AIM:
Set down exactly the lines from the one with "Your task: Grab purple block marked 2" to the one with "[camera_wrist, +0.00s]", both included, and no line outside that range.

Manipulation episode records:
----------------

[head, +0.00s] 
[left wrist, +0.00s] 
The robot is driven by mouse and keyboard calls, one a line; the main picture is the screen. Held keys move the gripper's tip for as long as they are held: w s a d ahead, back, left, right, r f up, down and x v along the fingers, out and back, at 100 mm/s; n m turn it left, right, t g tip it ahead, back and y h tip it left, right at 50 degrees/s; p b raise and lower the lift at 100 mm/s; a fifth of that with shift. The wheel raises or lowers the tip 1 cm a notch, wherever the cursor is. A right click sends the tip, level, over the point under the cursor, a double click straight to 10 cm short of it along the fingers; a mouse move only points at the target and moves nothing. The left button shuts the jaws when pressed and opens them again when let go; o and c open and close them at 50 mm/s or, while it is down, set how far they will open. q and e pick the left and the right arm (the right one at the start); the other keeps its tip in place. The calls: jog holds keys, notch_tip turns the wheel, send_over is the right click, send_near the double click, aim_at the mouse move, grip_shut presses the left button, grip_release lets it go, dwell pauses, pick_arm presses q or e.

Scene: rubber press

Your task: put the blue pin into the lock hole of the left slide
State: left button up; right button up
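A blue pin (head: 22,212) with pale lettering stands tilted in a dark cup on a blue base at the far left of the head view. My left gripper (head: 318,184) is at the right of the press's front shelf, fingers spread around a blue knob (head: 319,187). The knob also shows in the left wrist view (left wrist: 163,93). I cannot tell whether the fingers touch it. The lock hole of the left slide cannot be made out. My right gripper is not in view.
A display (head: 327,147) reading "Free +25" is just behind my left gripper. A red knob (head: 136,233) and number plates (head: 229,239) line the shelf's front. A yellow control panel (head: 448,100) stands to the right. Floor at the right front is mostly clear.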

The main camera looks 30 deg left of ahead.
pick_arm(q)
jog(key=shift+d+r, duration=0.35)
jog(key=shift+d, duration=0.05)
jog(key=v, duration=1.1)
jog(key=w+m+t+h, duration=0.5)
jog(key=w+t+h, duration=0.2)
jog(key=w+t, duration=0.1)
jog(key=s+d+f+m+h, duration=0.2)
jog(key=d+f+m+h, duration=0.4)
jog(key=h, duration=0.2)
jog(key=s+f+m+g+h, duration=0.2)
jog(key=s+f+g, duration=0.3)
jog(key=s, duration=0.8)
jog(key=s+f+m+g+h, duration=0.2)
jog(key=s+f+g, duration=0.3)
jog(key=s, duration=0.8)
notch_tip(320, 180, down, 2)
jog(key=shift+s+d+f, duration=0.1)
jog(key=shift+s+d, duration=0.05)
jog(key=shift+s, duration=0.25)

----------------

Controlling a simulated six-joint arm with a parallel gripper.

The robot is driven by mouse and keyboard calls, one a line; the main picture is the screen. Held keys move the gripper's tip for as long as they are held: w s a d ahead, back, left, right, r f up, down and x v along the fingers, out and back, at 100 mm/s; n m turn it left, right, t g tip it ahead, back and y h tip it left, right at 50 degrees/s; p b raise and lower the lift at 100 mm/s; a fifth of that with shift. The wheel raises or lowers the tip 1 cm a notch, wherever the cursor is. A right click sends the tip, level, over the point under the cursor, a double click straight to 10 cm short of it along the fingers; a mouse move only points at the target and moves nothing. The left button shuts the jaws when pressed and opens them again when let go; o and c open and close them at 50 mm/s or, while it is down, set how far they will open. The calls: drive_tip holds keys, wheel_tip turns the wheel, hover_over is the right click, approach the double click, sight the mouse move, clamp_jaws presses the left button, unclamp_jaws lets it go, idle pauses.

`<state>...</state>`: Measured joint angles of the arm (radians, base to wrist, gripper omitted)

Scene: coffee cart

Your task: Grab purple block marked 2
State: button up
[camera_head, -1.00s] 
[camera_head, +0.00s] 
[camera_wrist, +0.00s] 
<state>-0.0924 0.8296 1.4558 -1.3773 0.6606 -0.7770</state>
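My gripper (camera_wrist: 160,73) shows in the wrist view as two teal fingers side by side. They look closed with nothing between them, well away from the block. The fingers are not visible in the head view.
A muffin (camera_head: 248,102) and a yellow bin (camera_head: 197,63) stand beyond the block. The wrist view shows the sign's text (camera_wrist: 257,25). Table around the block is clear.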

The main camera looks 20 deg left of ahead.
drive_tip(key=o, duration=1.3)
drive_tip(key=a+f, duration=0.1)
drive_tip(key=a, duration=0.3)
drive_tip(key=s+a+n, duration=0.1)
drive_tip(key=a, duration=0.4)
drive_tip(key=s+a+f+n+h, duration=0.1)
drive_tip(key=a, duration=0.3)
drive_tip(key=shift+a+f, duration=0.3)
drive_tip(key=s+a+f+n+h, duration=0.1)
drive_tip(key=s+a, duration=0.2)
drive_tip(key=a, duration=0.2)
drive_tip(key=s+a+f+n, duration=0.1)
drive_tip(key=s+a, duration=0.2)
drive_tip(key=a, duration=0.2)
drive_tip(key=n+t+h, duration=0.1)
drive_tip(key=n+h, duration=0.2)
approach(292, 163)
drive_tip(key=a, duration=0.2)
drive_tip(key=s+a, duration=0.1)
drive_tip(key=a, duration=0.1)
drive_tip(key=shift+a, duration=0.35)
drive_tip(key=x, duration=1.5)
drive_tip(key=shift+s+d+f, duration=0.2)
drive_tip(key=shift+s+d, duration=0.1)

----------------

EXPECTED OUTPUT:
Your task: Grab purple block marked 2
State: button up
[camera_head, -1.00s] 
[camera_head, +0.00s] 
[camera_wrist, +0.00s] 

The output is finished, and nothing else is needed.